IN the past few days, there has been a cacophony of voices on the analyses of both the Constitution of the Federal Republic Nigeria 1999 (as amended) and the Electoral Act, 2010 (as amended) with regard to what should be done consequent upon the sudden death of Prince Abubakar Audu, the gubernatorial candidate of the All Progressives Congress (APC) while the election continued. A number of respectable analysts lamented the absence of a provision in either the Constitution or in the Electoral Act, 2010 stating what happens if a governorship or any candidate dies when elections are in progress. In view of this omission, they argue and declare that there are lacunae in both documents and that there exists a constitutional crisis.

I beg to disagree with such views. The 1999 Constitution (as amended) in its Section 181 (1) provides that:

“If a person duly elected as Governor dies before taking and subscribing the Oath of Allegiance and the Oath of Office, or is unable for any reason whatsoever to be sworn in, the person elected with him as Deputy Governor shall be sworn in as Governor and he shall nominate a new Deputy Governor who shall be appointed by the Governor with the approval of a simple majority of the House of Assembly of the State.”

That provision is concerned only with a situation where a governorship election has been pronounced concluded by the Independent National Election Commission (INEC), and a winner has emerged, but before the winning candidate can assume office, he dies or he is otherwise incapacitated either physically or mentally, his Deputy, chosen under the provisions of Section 187 (1) of the Constitution, becomes Governor in his stead. Section 36 (1) of the Electoral Act, 2010 (as amended), on the other hand, stipulates that if, after the delivery of nomination papers but before the commencement of polls, a nominated candidate passes on, the Chairman of INEC or the Resident Electoral Commissioner shall cancel the election and shall appoint some convenient date for the election within 14 days.

Quite clearly, the Constitution deals with what happens after a concluded poll but the candidate dies before he can assume office, whilst Section 36 of the Electoral Act is on what happens if the candidate dies after his name has been submitted to INEC but before the start of the poll.

On Saturday, November 21, 2015, governorship election held in Kogi State.
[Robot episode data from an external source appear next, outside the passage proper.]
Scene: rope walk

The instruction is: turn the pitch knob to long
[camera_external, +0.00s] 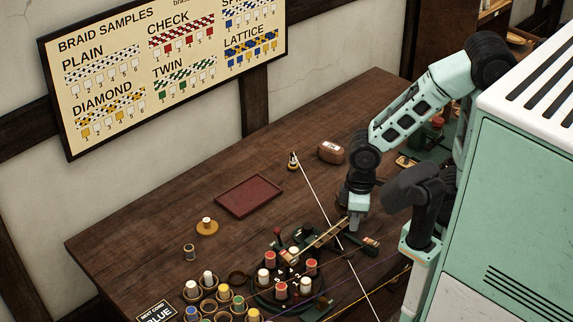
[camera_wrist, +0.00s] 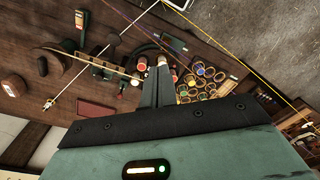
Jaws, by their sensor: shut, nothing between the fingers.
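My gripper (camera_external: 354,224) points down over the right part of the wooden table, near the braiding machine (camera_external: 262,296) with its ring of red and white bobbins. In the wrist view my gripper (camera_wrist: 160,68) is shut and empty, its fingers close together. A small dark green unit (camera_external: 358,244) with a pale, red-marked top lies just right of and below the fingertips in the outside view. A dark green unit also shows in the wrist view (camera_wrist: 172,42), beyond the fingertips. The pitch knob and its markings are too small to make out, and I cannot tell whether the fingers touch anything.
A taut white cord (camera_external: 320,196) runs from a small post across the table. A wooden strip (camera_external: 328,234) leads to the machine. Bobbin cups (camera_external: 224,293) crowd the front.

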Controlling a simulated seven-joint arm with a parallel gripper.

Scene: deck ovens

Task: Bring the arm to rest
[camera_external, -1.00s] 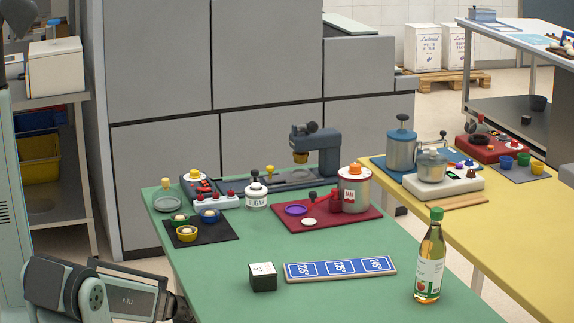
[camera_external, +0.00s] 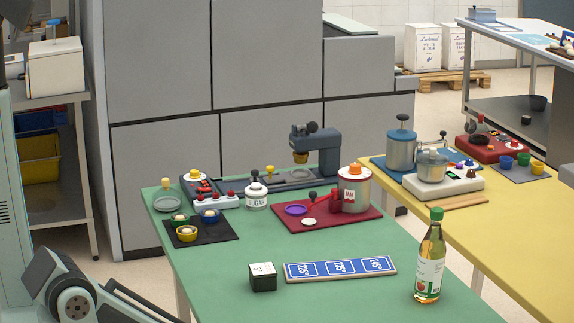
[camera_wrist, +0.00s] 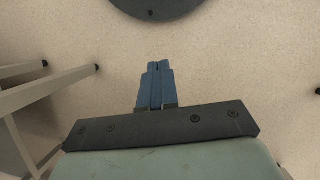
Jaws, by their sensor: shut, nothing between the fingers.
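My gripper (camera_wrist: 158,68) shows in the wrist view with its two blue fingers closed together and nothing between them. It hangs over bare pale floor (camera_wrist: 215,70), away from any table top. In the external view my arm stands at the lower left, in front of the left end of the green table (camera_external: 350,250). The gripper itself cannot be made out there.
The green table holds a black-and-white cube (camera_external: 263,277), a blue-tiled board (camera_external: 340,268), a bottle (camera_external: 430,260) and a red tray (camera_external: 335,222) with a jam pot. A shelf rack (camera_external: 78,200) stands at the left. In the wrist view, grey table legs (camera_wrist: 45,88) are at left.

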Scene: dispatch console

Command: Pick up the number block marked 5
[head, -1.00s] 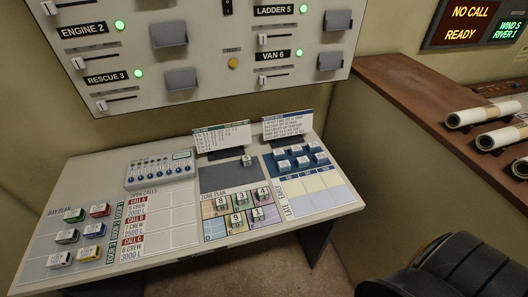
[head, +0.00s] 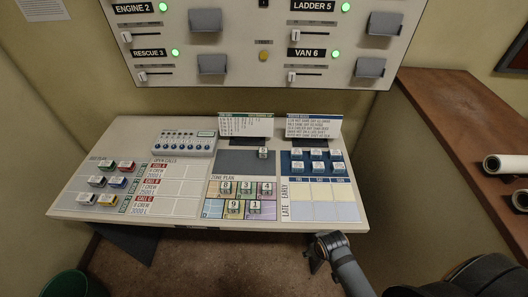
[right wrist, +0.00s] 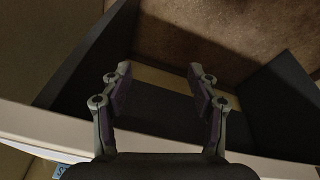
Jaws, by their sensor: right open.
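Small white number blocks lie on the sloped console. One block (head: 263,152) sits alone on the dark grey panel (head: 235,163) above the zone plan; its mark is too small to read. Blocks marked 8 (head: 226,187), 3 (head: 245,188), 4 (head: 265,189), 9 (head: 233,206) and 1 (head: 255,206) sit on the coloured zone plan. I cannot make out a 5. My right gripper is open and empty in the right wrist view (right wrist: 158,85), by the desk edge and over the floor. In the head view, my right arm is off the front edge. My left gripper is not in view.
Coloured blocks (head: 117,182) lie at the left, and blue-and-white blocks (head: 317,166) at the right. Two card stands (head: 313,127) and a slider box (head: 184,143) line the back. A dark chair (head: 485,275) is at lower right.

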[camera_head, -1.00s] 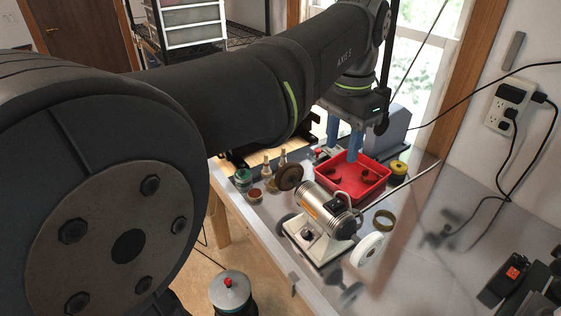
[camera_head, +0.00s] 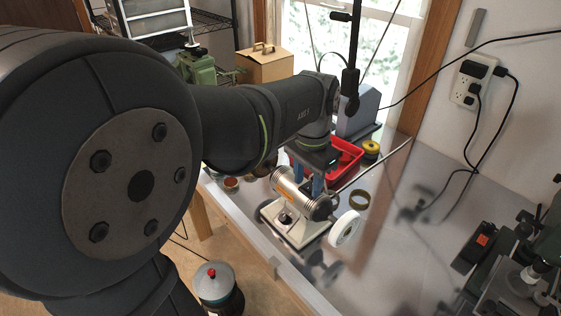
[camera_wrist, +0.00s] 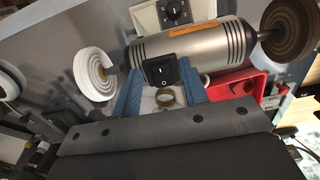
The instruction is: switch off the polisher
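The polisher (camera_head: 296,196) is a silver motor on a pale base, with a white wheel (camera_head: 345,228) at one end and a brown wheel (camera_wrist: 290,30) at the other. In the wrist view a black rocker switch (camera_wrist: 161,70) marked I and O sits on the motor's side, and a dial (camera_wrist: 176,10) shows on the base. My gripper (camera_head: 318,183) is just behind the motor. Its blue fingers are apart, one on each side of the switch in the wrist view (camera_wrist: 160,82). I cannot tell whether they touch anything or whether the wheels turn.
A red tray (camera_head: 347,163) stands behind the polisher, with a brass ring (camera_head: 358,200) and a yellow-topped tin (camera_head: 371,148) to the right. A microscope-like device (camera_head: 530,270) is at the far right. The bench (camera_head: 400,240) between is clear.

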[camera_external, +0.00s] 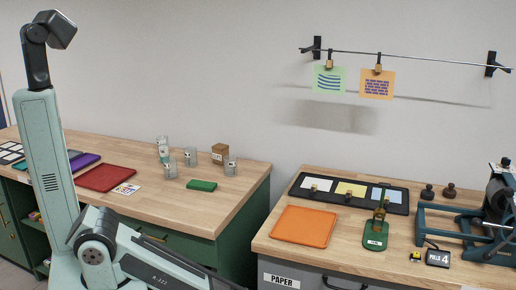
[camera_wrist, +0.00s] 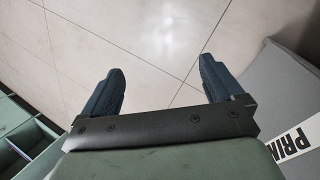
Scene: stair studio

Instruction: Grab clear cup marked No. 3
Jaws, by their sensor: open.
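Several clear cups with small labels stand grouped on the left wooden counter in the external view. One clear cup (camera_external: 190,154) is in the middle, one clear cup (camera_external: 231,165) stands to the right, and one clear cup (camera_external: 171,168) stands nearer the front. Another clear cup (camera_external: 162,145) is at the back left. The numbers on them are too small to read. My gripper (camera_wrist: 151,88) is open and empty in the wrist view, pointing at the tiled floor, away from the cups. It is out of the external view.
A brown box (camera_external: 220,154) stands behind the cups, and a green block (camera_external: 202,186) lies in front. A red tray (camera_external: 105,178) and a patterned card (camera_external: 126,189) lie left. The right counter holds an orange tray (camera_external: 303,226) and a green-based stand (camera_external: 375,241). A gap separates the counters.

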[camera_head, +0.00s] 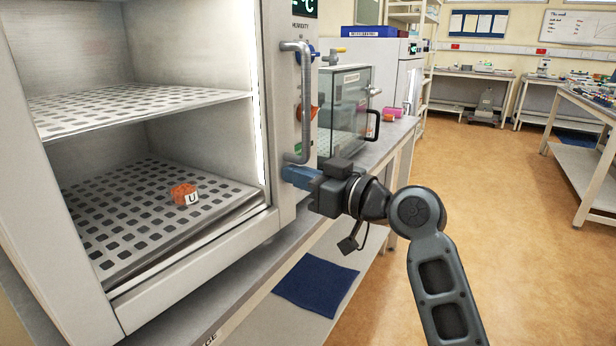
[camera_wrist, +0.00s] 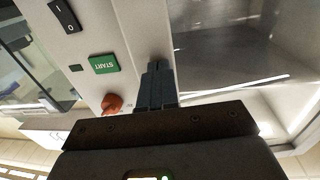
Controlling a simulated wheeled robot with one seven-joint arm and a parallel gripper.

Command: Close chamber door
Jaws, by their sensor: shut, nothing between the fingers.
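The chamber (camera_head: 195,258) is the large white cabinet at the left of the head view. A white frame surrounds its shelved interior, and a grey vertical handle (camera_head: 305,100) stands at the frame's right side. I cannot tell whether clear glass covers the interior or whether a gap remains at the door edge. My gripper (camera_head: 286,174) is shut and empty, with its fingertips at the frame just below the handle's lower end. Contact is unclear. In the wrist view the closed fingers (camera_wrist: 157,85) point at the white front, beside a shiny metal-looking surface.
An orange box marked U (camera_head: 184,194) sits on the lower perforated shelf. A green START button (camera_wrist: 103,64) and red knob (camera_wrist: 112,104) are near the fingers. A smaller glass-fronted cabinet (camera_head: 350,100) stands behind my gripper. A blue mat (camera_head: 316,284) lies below.
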Several political parties fielded gubernatorial candidates in the election, with the People’s Democratic Party (PDP), the ruling party, and the All Progressives Congress (APC), being the major participants therein. At what was thought to be the end of the exercise, the electoral umpire, the Independent National Electoral Commission (INEC) declared the election to be inconclusive by reason of the fact that about 91 polling units, involving about 49,000 voters, would be disenfranchised if the election was declared to be concluded. Prince Abubakar Audu, the APC governorship candidate, was in the lead, with about 41, 000 votes in more than two-thirds of the local governments in the State, thereby fulfilling one of the constitutional requirements for election as Governor of a State (Section 179 (1) (b) of the 1999 Constitution), and would have been declare elected but for INEC’s declaration of the election as inconclusive. INEC’s decision was based on the fact that the margin of lead votes of 41,000 was less than the 49,000 votes expected from the 91 polling units where a re-run election must be conducted.

The argument as to whether INEC was right in declaring the election inconclusive is neither here nor there. The decision of the electoral umpire and its returning officers must be respected. During the election in which he was clearly in the lead, Prince Abubakar Audu, passed on, to the eternal consternation of all Nigerians.

Prince Audu’s sudden death has thrown up a lot of statutory and constitutional questions. So many legal luminaries have wrung their hands in utter frustration about the non-inclusion in either the Constitution of the Federal Republic of Nigeria, 1999 (as amended) or in the Electoral Act, 2010 (as amended) of the death of a candidate during elections. As stated supra, Section 181 of the Constitution deals with a situation in which election has been concluded, but, before the governorship candidate can take and subscribe the Oaths of Allegiance and of Office, he dies, and Section 36 of the Electoral Act is on a governorship candidate who dies before the commencement of the polls. Has the death of Prince Audu, therefore, created a constitutional crisis or has it revealed problematic lacunae in our electoral laws as canvassed everywhere?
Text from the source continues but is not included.